The common jeer at Netflix, after all, is that it depends on algorithms and data at the expense of the human element of filmmaking. And the looming specter of AI dominated the picket lines all last year. But the former has comfortably taken the throne as the top streaming platform thanks to its tech savvy, and the latter seems more a matter of coexistence rather than elimination.

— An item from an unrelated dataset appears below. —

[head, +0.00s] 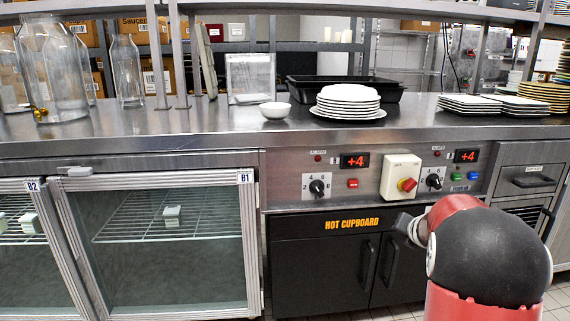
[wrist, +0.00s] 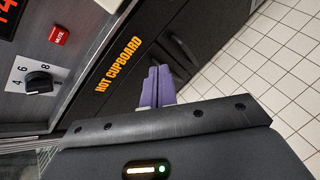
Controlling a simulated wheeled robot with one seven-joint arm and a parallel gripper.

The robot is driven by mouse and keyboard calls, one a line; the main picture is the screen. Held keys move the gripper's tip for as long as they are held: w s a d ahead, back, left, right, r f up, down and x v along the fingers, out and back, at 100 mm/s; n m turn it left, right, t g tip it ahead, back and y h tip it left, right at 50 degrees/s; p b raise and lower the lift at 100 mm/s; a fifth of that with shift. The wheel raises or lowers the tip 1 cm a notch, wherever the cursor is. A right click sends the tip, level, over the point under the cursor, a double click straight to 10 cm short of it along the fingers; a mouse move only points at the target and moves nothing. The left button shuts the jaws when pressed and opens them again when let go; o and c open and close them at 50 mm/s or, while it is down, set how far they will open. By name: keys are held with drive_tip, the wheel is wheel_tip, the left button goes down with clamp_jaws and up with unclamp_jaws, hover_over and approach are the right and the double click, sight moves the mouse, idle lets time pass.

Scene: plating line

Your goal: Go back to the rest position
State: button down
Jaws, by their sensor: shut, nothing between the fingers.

If anything, Old Hollywood’s derision of technological advancement may impact its ability to attract the best talent — and remain relevant in a world dominated by social media entertainment and increasingly short attention spans. (One alternative: Outsourcing tech infrastructure to companies like DeBevoise’s Brightcove, which counts AMC Networks as one of its reference customers. Most major media companies use a mix of homegrown talent and third-party vendors, he says.)
“Reconciling this can be a challenge, and is one reason why I did not advise most of my traditional media companies to hire directly from big tech,” says Doonan. “They may have aspirations to become a tech company, but there are many steps to get there and those are often overlooked, especially in a hot market.”